REQUIRED TASK
Keep the wording of each record exactly the same when you repeat it, and leave out pictures.

Robot call records:
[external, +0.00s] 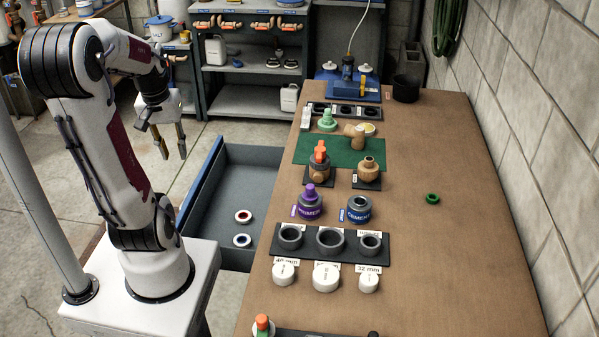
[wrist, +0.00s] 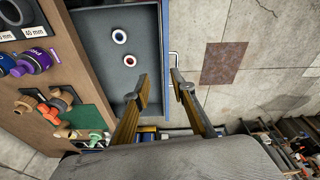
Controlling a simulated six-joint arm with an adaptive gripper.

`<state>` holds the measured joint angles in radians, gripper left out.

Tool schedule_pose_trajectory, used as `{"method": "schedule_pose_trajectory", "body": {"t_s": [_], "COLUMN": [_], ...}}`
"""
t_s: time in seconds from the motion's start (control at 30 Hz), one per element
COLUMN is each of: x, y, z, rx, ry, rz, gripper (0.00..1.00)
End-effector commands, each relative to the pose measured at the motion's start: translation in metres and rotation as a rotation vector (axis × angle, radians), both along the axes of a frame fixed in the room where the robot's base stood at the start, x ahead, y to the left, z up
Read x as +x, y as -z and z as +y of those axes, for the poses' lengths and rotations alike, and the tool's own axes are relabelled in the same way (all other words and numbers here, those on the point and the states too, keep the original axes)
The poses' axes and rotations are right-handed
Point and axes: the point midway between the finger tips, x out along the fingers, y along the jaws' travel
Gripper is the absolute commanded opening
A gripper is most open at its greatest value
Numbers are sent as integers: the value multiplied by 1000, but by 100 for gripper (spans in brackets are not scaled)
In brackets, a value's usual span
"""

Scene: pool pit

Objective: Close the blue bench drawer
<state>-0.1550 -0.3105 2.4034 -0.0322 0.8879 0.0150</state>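The blue bench drawer (external: 262,182) is pulled out from the left side of the workbench (external: 440,250). Its blue front panel (external: 203,178) faces left, towards my arm. In the wrist view the drawer (wrist: 92,45) shows from above, with a pale bar handle (wrist: 176,56) on the outer side of its front. My gripper (external: 174,155) is open and empty, above and beyond the drawer's far left part. In the wrist view my gripper (wrist: 158,76) has one finger over the drawer's inside and one outside the front. I see no contact.
Two tape-like rings (external: 243,216) lie in the drawer. The bench top carries primer and cement cans, valves, a black fitting holder (external: 330,258) and white caps. Shelving (external: 250,100) stands at the back. Bare concrete floor lies left of the drawer front.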

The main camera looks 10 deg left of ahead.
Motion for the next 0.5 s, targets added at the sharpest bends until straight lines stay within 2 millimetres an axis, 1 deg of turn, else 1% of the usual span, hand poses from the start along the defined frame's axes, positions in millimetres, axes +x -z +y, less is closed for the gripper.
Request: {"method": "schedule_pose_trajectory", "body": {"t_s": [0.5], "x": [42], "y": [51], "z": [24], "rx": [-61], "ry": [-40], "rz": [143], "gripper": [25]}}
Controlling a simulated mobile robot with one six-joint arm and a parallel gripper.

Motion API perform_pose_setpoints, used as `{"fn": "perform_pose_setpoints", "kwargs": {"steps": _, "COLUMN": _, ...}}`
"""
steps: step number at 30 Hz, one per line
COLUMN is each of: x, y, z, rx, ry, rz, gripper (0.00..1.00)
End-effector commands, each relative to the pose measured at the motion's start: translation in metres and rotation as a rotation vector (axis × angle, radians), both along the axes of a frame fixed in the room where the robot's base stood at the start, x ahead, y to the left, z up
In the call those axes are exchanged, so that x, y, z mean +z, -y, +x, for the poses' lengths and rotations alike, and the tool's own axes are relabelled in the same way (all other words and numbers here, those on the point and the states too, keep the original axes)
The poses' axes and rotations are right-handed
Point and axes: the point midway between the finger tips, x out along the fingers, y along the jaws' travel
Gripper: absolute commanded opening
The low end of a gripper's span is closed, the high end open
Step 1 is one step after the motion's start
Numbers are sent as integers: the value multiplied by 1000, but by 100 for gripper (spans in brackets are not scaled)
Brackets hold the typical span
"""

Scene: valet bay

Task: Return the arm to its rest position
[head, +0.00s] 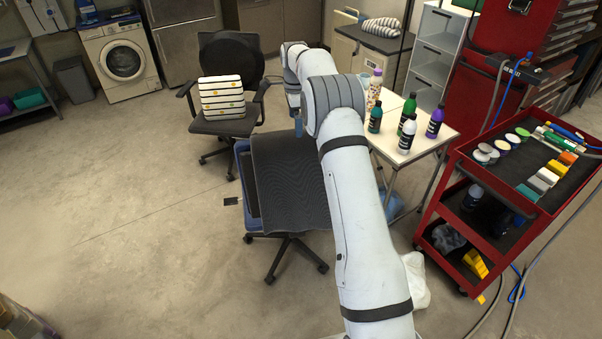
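My arm (352,190) rises from the bottom of the head view and stretches forward over an office chair with a dark ribbed mat or cover (285,180). Its elbow bends near the middle of the picture, and the farther links run to the wrist (293,58), which turns downward. The end of the arm, with my gripper, is mostly hidden behind the elbow. I cannot make out the fingertips or whether anything is between them.
A small white table (416,146) with several bottles stands close to the arm's right. A red tool cart (460,165) is farther right. A black chair (225,126) holds a striped cushion (222,97).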

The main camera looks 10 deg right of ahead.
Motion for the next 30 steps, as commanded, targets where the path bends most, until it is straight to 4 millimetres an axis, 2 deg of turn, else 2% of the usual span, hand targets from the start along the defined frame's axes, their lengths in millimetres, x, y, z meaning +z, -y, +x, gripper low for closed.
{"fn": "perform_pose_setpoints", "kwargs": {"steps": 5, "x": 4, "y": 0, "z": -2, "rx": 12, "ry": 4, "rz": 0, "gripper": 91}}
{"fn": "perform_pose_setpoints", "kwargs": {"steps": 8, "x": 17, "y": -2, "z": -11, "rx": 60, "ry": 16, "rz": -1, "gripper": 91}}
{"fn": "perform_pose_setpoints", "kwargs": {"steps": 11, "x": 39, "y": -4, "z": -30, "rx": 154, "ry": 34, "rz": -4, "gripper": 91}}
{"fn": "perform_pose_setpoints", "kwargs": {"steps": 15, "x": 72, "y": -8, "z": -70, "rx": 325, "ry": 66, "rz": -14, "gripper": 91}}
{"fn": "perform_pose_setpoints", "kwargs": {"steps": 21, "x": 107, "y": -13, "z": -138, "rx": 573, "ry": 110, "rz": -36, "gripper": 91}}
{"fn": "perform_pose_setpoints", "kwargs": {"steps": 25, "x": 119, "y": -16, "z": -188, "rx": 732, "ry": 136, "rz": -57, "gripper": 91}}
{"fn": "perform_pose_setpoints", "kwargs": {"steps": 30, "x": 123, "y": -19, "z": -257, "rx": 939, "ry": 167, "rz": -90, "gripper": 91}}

THE RESULT
[external, +0.00s] 
[wrist, +0.00s] 
Controlling a simulated six-joint arm with an adaptive gripper.

`<state>` holds the measured joint angles in radians, gripper left out.

Tool schedule_pose_trajectory, used as `{"method": "schedule_pose_trajectory", "body": {"t_s": [_], "COLUMN": [_], ...}}`
"""
t_s: time in seconds from the motion's start (control at 30 Hz), one per element
COLUMN is each of: x, y, z, rx, ry, rz, gripper (0.00..1.00)
End-effector commands, each relative to the pose measured at the motion's start: translation in metres and rotation as a rotation vector (axis × angle, radians), both along the axes of a frame fixed in the room where the robot's base stood at the start, x ahead, y to the left, z up
Read x as +x, y as -z and z as +y of those axes, for the poses' lengths and rotations alike, and the tool's own axes are relabelled in the same way (all other words and numbers here, those on the point and the states too, keep the original axes)
The poses' axes and rotations are right-handed
Point and axes: the point midway between the finger tips, x out along the fingers, y along the jaws' travel
Gripper is the absolute commanded opening
A gripper is most open at its greatest value
Numbers are sent as integers: the value multiplied by 1000, but by 100 for gripper (spans in brackets are not scaled)
In brackets, a value's usual span
"""

Scene: pool pit

Objective: Close the blue bench drawer
<state>-0.1550 -0.3105 2.4034 -0.0322 0.8879 0.0150</state>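The blue bench drawer (external: 262,182) is pulled out from the left side of the workbench (external: 440,250). Its blue front panel (external: 203,178) faces left, towards my arm. In the wrist view the drawer (wrist: 92,45) shows from above, with a pale bar handle (wrist: 176,56) on the outer side of its front. My gripper (external: 174,155) is open and empty, above and beyond the drawer's far left part. In the wrist view my gripper (wrist: 158,76) has one finger over the drawer's inside and one outside the front. I see no contact.
Two tape-like rings (external: 243,216) lie in the drawer. The bench top carries primer and cement cans, valves, a black fitting holder (external: 330,258) and white caps. Shelving (external: 250,100) stands at the back. Bare concrete floor lies left of the drawer front.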

The main camera looks 10 deg left of ahead.
Motion for the next 0.5 s, targets added at the sharpest bends until straight lines stay within 2 millimetres an axis, 1 deg of turn, else 1% of the usual span, hand poses from the start along the defined frame's axes, positions in millimetres, axes +x -z +y, less is closed for the gripper.
Request: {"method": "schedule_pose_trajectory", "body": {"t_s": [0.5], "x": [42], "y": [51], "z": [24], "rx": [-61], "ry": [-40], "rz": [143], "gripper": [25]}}
Controlling a simulated mobile robot with one six-joint arm and a parallel gripper.

Motion API perform_pose_setpoints, used as `{"fn": "perform_pose_setpoints", "kwargs": {"steps": _, "COLUMN": _, ...}}`
"""
steps: step number at 30 Hz, one per line
COLUMN is each of: x, y, z, rx, ry, rz, gripper (0.00..1.00)
End-effector commands, each relative to the pose measured at the motion's start: translation in metres and rotation as a rotation vector (axis × angle, radians), both along the axes of a frame fixed in the room where the robot's base stood at the start, x ahead, y to the left, z up
In the call those axes are exchanged, so that x, y, z mean +z, -y, +x, for the poses' lengths and rotations alike, and the tool's own axes are relabelled in the same way (all other words and numbers here, those on the point and the states too, keep the original axes)
The poses' axes and rotations are right-handed
Point and axes: the point midway between the finger tips, x out along the fingers, y along the jaws' travel
Gripper: absolute commanded opening
The low end of a gripper's span is closed, the high end open
Step 1 is one step after the motion's start
Numbers are sent as integers: the value multiplied by 1000, but by 100 for gripper (spans in brackets are not scaled)
Brackets hold the typical span
"""

Scene: valet bay

Task: Return the arm to its rest position
[head, +0.00s] 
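My arm (352,190) rises from the bottom of the head view and stretches forward over an office chair with a dark ribbed mat or cover (285,180). Its elbow bends near the middle of the picture, and the farther links run to the wrist (293,58), which turns downward. The end of the arm, with my gripper, is mostly hidden behind the elbow. I cannot make out the fingertips or whether anything is between them.
A small white table (416,146) with several bottles stands close to the arm's right. A red tool cart (460,165) is farther right. A black chair (225,126) holds a striped cushion (222,97).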

The main camera looks 10 deg right of ahead.
Motion for the next 30 steps, as commanded, targets where the path bends most, until it is straight to 4 millimetres an axis, 2 deg of turn, else 2% of the usual span, hand targets from the start along the defined frame's axes, their lengths in millimetres, x, y, z meaning +z, -y, +x, gripper low for closed.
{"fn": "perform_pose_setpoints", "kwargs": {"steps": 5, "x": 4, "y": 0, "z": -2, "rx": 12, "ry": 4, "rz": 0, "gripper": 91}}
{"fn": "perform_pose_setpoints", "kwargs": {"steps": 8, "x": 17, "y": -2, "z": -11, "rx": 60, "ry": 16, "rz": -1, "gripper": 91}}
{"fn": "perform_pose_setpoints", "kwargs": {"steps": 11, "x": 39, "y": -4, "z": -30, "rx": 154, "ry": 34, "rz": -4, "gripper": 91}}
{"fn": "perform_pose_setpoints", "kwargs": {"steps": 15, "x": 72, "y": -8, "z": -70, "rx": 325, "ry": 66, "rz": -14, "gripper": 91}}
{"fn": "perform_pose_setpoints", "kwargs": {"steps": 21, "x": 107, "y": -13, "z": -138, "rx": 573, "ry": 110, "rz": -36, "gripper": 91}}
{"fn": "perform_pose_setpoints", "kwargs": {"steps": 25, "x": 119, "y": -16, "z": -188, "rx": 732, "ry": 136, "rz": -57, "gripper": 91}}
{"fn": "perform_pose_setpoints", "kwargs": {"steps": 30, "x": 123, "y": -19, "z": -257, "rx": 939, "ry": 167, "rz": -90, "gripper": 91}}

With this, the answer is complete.